Integration of Root(a^2+x^2) – iMath

Integral of sqrt(1-2x)
Integral of sqrt(1-2x)

The integration of the square root of a2+x2 is given as follows:

$\int \sqrt{a^2+x^2} dx$ $=\dfrac{x}{2} \sqrt{a^2+x^2}$ $+\dfrac{a^2}{2}\log |x+\sqrt{a^2+x^2}|+C$, where $C$ is an integration constant.

In this post, we will find the integral of root(a2+x2).

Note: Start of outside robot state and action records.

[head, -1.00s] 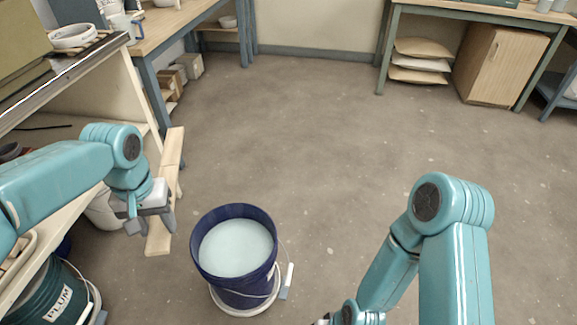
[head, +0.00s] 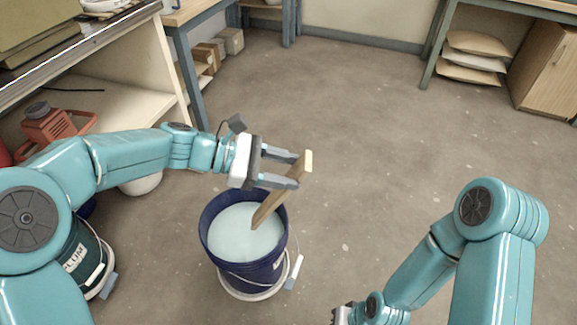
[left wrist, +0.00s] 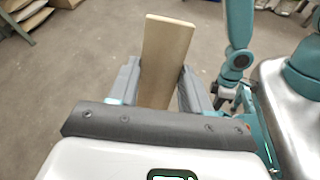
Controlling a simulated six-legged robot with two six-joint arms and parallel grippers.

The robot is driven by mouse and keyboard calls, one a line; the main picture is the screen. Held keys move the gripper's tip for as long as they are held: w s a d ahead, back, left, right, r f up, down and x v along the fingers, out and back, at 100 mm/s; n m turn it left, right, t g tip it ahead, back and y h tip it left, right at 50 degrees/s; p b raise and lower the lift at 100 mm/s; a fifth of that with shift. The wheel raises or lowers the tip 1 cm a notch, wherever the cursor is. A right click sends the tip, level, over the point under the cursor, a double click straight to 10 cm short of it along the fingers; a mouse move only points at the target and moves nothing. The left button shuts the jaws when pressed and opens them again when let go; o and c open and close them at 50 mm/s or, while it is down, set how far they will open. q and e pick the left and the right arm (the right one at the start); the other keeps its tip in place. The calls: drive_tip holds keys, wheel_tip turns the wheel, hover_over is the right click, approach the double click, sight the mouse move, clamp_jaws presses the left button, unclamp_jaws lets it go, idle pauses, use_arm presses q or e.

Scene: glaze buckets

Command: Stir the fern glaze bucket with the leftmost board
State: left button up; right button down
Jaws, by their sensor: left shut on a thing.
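A dark blue bucket (head: 262,262) filled with pale blue glaze (head: 243,231) stands on the floor in the middle of the head view. No label shows on its visible side. My left gripper (head: 296,170) is above the bucket's far right rim, shut on a wooden board (head: 270,207). The board tilts, its lower end in the bucket at the glaze, its upper end above the fingers. In the left wrist view the board (left wrist: 165,55) stands between the two fingers. My right gripper (head: 342,316) is only partly visible at the bottom edge; its jaws are unclear.
A shelf bench (head: 120,85) with a red-orange object (head: 52,124) is at left. A table with sacks (head: 470,62) below stands far right. The middle floor is clear.

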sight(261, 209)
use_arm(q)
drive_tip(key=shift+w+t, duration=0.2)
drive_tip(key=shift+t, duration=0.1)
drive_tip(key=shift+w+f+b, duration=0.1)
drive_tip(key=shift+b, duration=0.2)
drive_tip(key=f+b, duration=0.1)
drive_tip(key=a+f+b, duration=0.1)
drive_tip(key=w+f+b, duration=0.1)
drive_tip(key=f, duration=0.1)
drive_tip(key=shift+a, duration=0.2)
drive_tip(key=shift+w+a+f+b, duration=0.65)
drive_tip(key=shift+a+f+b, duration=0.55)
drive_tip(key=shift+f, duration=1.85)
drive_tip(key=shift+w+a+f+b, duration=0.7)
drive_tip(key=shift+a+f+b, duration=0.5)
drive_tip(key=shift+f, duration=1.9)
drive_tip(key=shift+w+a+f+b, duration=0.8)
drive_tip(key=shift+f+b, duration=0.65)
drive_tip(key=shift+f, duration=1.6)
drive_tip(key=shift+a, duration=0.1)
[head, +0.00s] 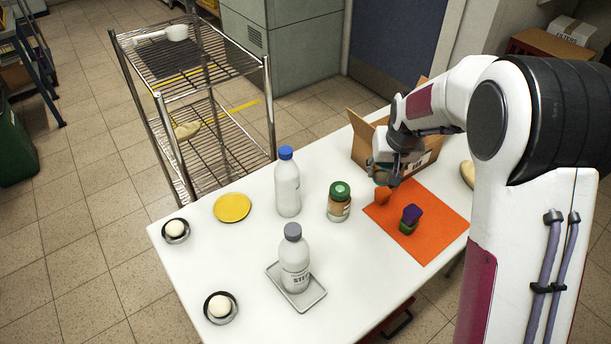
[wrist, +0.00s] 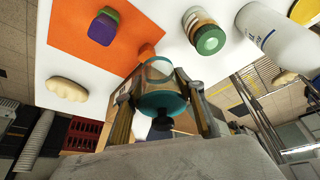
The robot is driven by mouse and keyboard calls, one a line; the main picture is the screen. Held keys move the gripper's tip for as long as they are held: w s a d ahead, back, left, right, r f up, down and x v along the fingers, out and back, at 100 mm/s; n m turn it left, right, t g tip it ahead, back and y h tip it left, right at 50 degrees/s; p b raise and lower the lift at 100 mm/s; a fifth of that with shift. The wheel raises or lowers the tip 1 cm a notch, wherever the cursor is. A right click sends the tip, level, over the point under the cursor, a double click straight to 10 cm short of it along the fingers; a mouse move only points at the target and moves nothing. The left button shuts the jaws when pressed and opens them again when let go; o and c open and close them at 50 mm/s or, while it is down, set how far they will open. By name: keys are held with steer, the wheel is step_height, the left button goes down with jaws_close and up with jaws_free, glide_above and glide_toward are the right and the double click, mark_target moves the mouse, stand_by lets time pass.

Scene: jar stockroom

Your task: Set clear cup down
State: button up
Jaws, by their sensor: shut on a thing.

Let’s learn how to integrate square root of a2+x2.

Integration of $\sqrt{a^2+x^2}$

Question: What is the integration of square root of $a^2+x^2$?

Answer: The integration of root of $a^2+x^2$ is $\dfrac{x}{2} \sqrt{a^2+x^2}$ $+\dfrac{a^2}{2}\log |x+\sqrt{a^2+x^2}|+C$.

Explanation:

Let $I = \int \sqrt{a^2+x^2} dx$ $\cdots (I)$

To find the integration of the square root of a2+x2, we will use the integration by parts formula. The integration by parts formula says that if f(x), g(x) are two functions then the integration of the product f(x)g(x) is as follows:

$\int f(x)g(x) dx$ $=f \int g dx$ $-\int [\dfrac{df}{dx} \int g dx]dx$ $\cdots (\star)$

In this formula $(\star)$, we put $f(x)=\sqrt{a^2+x^2}$ and $g(x)=1$.

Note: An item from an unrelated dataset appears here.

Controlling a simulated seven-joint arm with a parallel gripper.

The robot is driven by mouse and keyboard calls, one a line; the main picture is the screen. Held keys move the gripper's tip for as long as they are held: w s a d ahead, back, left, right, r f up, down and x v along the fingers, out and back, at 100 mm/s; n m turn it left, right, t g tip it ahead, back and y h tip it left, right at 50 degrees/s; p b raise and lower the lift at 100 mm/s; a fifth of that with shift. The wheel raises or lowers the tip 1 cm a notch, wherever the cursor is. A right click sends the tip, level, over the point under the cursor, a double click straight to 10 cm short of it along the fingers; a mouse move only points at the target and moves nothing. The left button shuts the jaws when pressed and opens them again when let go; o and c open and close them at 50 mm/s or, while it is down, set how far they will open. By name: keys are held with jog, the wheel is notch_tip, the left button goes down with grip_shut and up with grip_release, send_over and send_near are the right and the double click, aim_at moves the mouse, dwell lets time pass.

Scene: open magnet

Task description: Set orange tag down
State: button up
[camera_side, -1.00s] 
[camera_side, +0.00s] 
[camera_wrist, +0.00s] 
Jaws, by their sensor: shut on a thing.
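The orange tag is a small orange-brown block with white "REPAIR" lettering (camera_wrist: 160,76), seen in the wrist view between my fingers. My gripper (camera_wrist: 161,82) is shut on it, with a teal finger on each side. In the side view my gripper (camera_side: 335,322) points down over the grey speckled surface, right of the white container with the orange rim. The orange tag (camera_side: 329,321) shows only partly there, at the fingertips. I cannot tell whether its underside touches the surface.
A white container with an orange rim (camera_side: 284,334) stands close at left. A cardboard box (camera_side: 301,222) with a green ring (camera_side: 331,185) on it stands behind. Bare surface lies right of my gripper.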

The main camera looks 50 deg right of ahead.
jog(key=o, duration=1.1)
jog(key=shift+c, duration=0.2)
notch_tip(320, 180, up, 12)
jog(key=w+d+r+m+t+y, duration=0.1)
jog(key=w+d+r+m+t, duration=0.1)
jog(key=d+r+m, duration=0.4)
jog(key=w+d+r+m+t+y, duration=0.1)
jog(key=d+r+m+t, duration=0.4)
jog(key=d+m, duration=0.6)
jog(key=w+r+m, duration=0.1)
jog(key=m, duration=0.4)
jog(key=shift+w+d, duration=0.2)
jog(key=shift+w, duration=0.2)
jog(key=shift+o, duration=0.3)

First, we calculate $\int g(x) dx$ $=\int 1 dx =x$

and

$\dfrac{d}{dx}(f(x))$ $=\dfrac{d}{dx}(\sqrt{a^2+x^2})$ $=\dfrac{d}{dx}((a^2+x^2)^{1/2})$

$=\dfrac{1}{2}(a^2+x^2)^{1/2-1}\cdot \dfrac{d}{dx}(a^2+x^2)$ by the chain rule and power rule of integration.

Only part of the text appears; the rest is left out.